Americans cut back on spending in April after their income failed to grow, a sign that economic growth may be slowing.
Consumer spending dropped a seasonally adjusted 0.2 percent in April, the Commerce Department said yesterday. That was the first decline since last May. It followed a 0.1 percent increase in March and a 0.8 percent rise in February.
A drop in gas prices likely lowered overall spending. Adjusted for inflation, spending ticked up 0.1 percent last month. Still, that was the smallest gain since October.
Consumers also likely spent less to heat their homes last month, which may have reduced spending on utilities. April's weather was mild after an unusually cold March.
Income was unchanged last month, after a 0.3 percent rise in March and 1.2 percent gain in February. Wages and salaries barely grew, while government benefit payments fell.
The retrenchment in spending indicates consumers may be feeling the impact of higher taxes. But a separate report Friday showed consumer confidence rose to a six-year high in May, suggesting the decline in spending may be temporary.
Americans are taking home less pay this year because of a 2 percentage point increase in Social Security taxes. A person earning $50,000 a year now has about $1,000 less to spend.

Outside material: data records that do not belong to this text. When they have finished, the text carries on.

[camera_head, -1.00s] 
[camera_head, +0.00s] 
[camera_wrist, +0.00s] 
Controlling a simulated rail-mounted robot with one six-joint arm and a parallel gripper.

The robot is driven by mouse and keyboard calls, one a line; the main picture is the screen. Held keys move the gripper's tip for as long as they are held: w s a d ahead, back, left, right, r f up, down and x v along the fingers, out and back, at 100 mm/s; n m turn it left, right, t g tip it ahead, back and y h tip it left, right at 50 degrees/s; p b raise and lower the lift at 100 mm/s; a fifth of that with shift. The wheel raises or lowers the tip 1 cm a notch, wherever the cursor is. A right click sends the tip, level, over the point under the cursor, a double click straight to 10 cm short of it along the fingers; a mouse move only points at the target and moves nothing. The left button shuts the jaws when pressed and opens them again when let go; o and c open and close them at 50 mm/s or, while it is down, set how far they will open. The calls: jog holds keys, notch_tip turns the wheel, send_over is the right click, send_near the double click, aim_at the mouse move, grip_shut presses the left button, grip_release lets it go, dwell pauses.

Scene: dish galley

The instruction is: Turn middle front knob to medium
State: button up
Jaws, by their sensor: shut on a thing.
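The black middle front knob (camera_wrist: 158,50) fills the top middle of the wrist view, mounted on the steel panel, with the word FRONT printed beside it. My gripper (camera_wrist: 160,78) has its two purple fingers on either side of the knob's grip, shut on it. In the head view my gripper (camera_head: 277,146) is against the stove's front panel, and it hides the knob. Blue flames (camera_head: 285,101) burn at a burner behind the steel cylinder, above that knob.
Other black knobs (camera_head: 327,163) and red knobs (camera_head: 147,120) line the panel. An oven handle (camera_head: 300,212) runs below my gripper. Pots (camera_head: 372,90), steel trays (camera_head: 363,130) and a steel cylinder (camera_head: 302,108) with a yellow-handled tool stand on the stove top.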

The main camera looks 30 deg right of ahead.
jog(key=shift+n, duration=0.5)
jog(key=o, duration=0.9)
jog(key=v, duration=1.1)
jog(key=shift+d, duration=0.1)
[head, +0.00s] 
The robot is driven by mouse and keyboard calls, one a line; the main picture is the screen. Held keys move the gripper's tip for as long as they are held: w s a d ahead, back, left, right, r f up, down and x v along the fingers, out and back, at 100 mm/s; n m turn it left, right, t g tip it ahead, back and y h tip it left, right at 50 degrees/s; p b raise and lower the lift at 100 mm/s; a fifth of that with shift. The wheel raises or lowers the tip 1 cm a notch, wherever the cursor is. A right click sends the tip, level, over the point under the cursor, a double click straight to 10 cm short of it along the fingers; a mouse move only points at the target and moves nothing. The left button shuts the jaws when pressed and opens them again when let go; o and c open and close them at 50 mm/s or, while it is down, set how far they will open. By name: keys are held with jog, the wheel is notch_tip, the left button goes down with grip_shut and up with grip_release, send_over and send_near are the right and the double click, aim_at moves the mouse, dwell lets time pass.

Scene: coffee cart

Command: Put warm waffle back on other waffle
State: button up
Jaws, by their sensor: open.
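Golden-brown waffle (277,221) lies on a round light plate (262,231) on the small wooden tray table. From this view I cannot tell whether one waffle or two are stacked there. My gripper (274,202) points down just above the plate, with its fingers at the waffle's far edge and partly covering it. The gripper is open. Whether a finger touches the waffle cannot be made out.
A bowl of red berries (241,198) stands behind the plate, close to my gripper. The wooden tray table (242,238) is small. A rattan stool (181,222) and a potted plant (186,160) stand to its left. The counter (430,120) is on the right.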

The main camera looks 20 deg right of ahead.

Income taxes on the wealthiest Americans also increased.
Consumer spending drives 70 percent of economic activity. It grew at the fastest pace in more than two years from January through March, helping the economy expand at a 2.4 annual rate during that quarter.
Economists said the latest spending figures suggest growth may be slowing in the April-June quarter to around a 2 percent rate. But most still expect growth to improve slightly after that, as the impact of tax hikes and government spending cuts fades.
"Overall, a sobering report for those expecting . . . growth to accelerate sharply," said Paul Ashworth, chief U.S. economist at Capital Economics.